— Begin —

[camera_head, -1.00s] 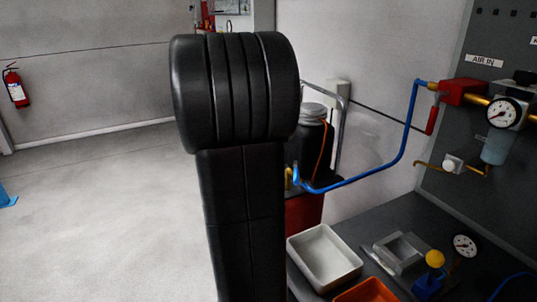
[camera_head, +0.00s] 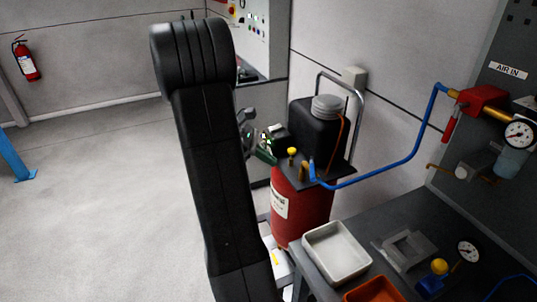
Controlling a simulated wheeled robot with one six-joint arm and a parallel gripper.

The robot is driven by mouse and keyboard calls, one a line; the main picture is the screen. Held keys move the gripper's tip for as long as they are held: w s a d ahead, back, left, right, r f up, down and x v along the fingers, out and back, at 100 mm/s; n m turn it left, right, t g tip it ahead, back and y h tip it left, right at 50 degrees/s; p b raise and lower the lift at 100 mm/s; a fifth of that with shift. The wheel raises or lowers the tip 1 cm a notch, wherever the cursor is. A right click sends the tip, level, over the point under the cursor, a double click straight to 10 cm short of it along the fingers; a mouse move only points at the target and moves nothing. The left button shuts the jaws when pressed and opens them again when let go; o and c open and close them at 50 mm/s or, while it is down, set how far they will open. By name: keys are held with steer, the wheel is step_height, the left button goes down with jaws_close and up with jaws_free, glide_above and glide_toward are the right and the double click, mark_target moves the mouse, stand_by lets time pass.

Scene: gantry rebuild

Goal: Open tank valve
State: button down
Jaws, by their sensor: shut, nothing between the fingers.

— End —

Exercise | Repeat, exactly and in full, each line from the start of the data to the line that contains "Controlling a simulated". Pictures do not go in.

Exercise answer |
[camera_head, -1.00s] 
[camera_head, +0.00s] 
Controlling a simulated wheeled robot with one six-joint arm and a parallel gripper.

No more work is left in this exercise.